The applicant claims that he was not aware of his dog's breeding at the time of the initial hearing and assumed that the police must have performed some sort of examination prior to the hearing. However, the Commission considers that the breed of the dog was evidently a basic proof in the case, that the terms of section 5(5) of the 1991 Act were clear and that it is not therefore tenable for the applicant to submit that his mistaken assumption in such circumstances would render the presumption of fact unreasonable. The applicant further submits that once the dog was impounded he was not permitted access in order, inter alia, to have it examined for evidentiary purposes. However, the Commission notes that the applicant appeared to have had no difficulty in 1993 gaining access to his dog for the expert examinations and has not detailed to the Commission any requests for access made by him in this respect nor any refusals by the police. Furthermore and insofar as the applicant claims that it is unfair that he would be obliged to definitively disprove the identity of his dog rather than simply cast some doubt on this, the Commission again recalls that the applicant did not even attempt any such evidential procedure and that, according to the applicant, his various experts would have been in a position to present strong evidence that his dog was not a pit bull terrier.

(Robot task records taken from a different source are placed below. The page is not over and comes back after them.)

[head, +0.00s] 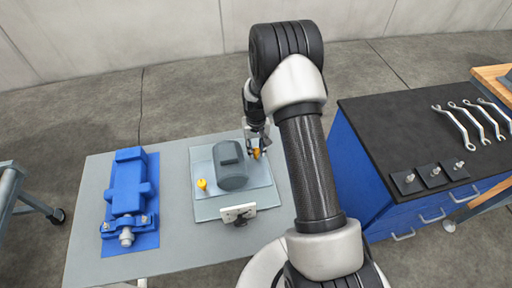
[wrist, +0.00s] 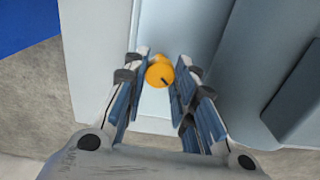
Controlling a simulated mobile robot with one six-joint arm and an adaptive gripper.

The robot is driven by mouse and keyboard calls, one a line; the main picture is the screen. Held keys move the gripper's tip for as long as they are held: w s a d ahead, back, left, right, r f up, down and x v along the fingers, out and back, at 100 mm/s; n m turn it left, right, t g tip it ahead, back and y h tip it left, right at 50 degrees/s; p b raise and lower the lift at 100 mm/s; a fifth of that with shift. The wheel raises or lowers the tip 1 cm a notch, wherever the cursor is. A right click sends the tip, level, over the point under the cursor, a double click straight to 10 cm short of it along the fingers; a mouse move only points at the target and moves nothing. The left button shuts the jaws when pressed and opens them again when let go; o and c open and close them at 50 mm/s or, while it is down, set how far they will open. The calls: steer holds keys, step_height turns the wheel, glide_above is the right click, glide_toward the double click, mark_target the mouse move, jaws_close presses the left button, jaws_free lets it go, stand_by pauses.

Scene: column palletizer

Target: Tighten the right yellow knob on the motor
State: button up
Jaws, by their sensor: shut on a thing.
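The grey motor (head: 231,167) sits on a light plate (head: 215,208) on the grey table. The right yellow knob (head: 256,154) is beside the motor, at its right. The left yellow knob (head: 202,184) stands at the motor's left. My gripper (head: 258,143) reaches down from above to the right knob. In the wrist view, the round orange-yellow face of this knob (wrist: 160,73) lies between the fingertips of my gripper (wrist: 161,66), which is shut on it. A dark mark shows on the knob's face. The motor's side (wrist: 297,100) is at the right edge there.
A blue pump-like unit (head: 128,190) lies on a blue mat left of the motor. A blue cabinet (head: 357,172) with a black top holding several wrenches (head: 466,122) is close on the right.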

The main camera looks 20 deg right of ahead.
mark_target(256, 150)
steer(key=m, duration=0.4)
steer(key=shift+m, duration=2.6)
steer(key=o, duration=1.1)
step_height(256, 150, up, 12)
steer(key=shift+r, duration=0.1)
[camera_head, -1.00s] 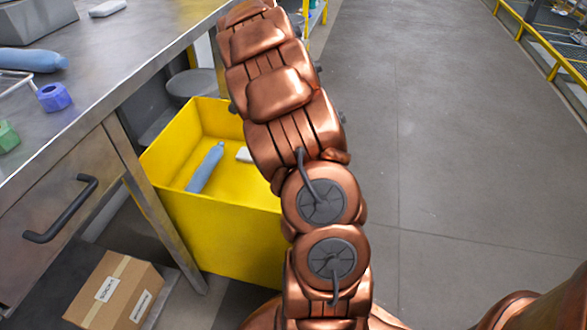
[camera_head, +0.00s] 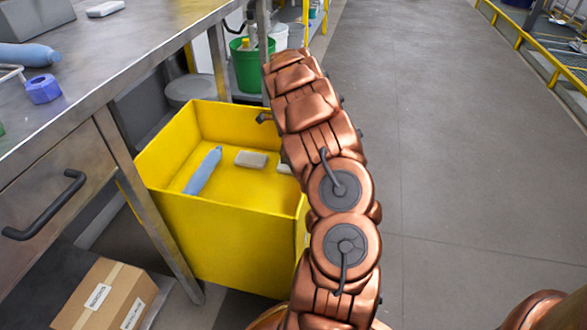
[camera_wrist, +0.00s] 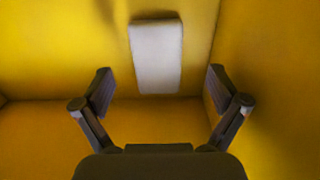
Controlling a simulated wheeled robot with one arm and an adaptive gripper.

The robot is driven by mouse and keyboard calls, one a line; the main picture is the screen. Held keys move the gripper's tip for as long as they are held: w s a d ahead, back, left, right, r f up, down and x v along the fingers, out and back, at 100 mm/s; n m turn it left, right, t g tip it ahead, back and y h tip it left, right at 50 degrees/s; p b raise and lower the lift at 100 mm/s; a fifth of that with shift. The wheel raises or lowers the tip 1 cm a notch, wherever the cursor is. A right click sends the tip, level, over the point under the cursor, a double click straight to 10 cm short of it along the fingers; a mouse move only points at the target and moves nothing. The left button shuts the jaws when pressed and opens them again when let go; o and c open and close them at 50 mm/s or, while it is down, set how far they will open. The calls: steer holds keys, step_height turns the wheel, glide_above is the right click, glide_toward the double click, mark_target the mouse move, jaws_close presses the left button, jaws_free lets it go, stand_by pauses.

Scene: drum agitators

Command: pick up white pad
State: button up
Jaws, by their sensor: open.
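In the head view a white pad (camera_head: 251,159) lies flat in the yellow bin (camera_head: 215,235), beside a blue bottle-like object. A second pale piece (camera_head: 285,169) shows to its right, partly hidden by my arm. In the wrist view a white pad (camera_wrist: 157,55) lies inside the yellow bin, ahead of and between my fingers. I cannot tell which of the two pieces it is. My gripper (camera_wrist: 160,88) is open and empty, with the pad apart from both fingers. In the head view my arm hides most of the gripper.
The bin walls stand close around my gripper. A blue bottle-like object (camera_head: 203,171) lies in the bin. The metal table (camera_head: 85,75) on the left carries another pale pad (camera_head: 105,8). A cardboard box (camera_head: 105,297) sits below. The floor on the right is clear.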

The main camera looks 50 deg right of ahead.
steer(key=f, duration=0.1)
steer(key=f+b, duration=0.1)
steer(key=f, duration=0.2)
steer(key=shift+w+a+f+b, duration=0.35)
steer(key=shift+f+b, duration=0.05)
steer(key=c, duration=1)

Therefore the Commission considers that section 5(5) of the 1991 Act falls within reasonable limits, even in light of what was at stake for the applicant, given the opportunity expressly provided to the defence to rebut the presumption of fact and that that section 5(5) was applied in a manner compatible with the presumption of innocence. Accordingly, the Commission concludes that the applicant's complaint under Article 6 para. 2 (Art. 6-2) of the Convention is manifestly ill- founded within the meaning of Article 27 para. 2 (Art. 27-2) of the Convention.
As regards the applicant's
complaint under Article 6 para. 1 (Art. 6-1) of the Convention, the Commission
notes that it was the applicant's own choice to state a case to the High Court
which led to
his being unable to pursue a full rehearing before the Crown Court. In any event,
the Commission recalls that a right to an appeal or retrial cannot be derived
from the provisions of the Convention (see, for example, No. 12323/86, Dec.
13.7.88, D.R. 57 p. 157 and No. 7761/77, Dec. 8.5.78, D.R. 14 p. 171) and that
the United Kingdom has not ratified Protocol 7. The Commission therefore finds
this complaint manifestly ill-founded within the meaning of Article 27 para.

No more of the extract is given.